=== Exercise instructions ===
Each line that follows is to be retyped exactly.
────────────────────────────────────────
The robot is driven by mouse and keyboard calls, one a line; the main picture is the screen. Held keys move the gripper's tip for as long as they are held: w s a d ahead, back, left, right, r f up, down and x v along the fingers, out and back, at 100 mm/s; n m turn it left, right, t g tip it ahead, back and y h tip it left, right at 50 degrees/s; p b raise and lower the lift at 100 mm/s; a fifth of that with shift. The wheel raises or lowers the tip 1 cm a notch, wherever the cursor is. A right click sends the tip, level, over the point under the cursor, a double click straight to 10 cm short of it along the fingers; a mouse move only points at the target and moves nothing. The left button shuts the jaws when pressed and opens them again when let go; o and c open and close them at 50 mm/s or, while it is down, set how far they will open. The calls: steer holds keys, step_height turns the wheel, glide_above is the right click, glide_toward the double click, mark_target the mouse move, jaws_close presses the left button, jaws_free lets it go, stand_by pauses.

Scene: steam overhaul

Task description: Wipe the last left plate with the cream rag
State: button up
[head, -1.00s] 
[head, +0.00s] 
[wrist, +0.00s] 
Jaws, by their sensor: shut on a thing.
────────────────────────────────────────
=== Result for this task ===
The robot is driven by mouse and keyboard calls, one a line; the main picture is the screen. Held keys move the gripper's tip for as long as they are held: w s a d ahead, back, left, right, r f up, down and x v along the fingers, out and back, at 100 mm/s; n m turn it left, right, t g tip it ahead, back and y h tip it left, right at 50 degrees/s; p b raise and lower the lift at 100 mm/s; a fifth of that with shift. The wheel raises or lowers the tip 1 cm a notch, wherever the cursor is. A right click sends the tip, level, over the point under the cursor, a double click straight to 10 cm short of it along the fingers; a mouse move only points at the target and moves nothing. The left button shuts the jaws when pressed and opens them again when let go; o and c open and close them at 50 mm/s or, while it is down, set how far they will open. The calls: steer holds keys, step_height turns the wheel, glide_above is the right click, glide_toward the double click, mark_target the mouse move, jaws_close presses the left button, jaws_free lets it go, stand_by pauses.

Scene: steam overhaul

Task description: Wipe the last left plate with the cream rag
State: button up
[head, -1.00s] 
[head, +0.00s] 
[wrist, +0.00s] 
Jaws, by their sensor: shut on a thing.

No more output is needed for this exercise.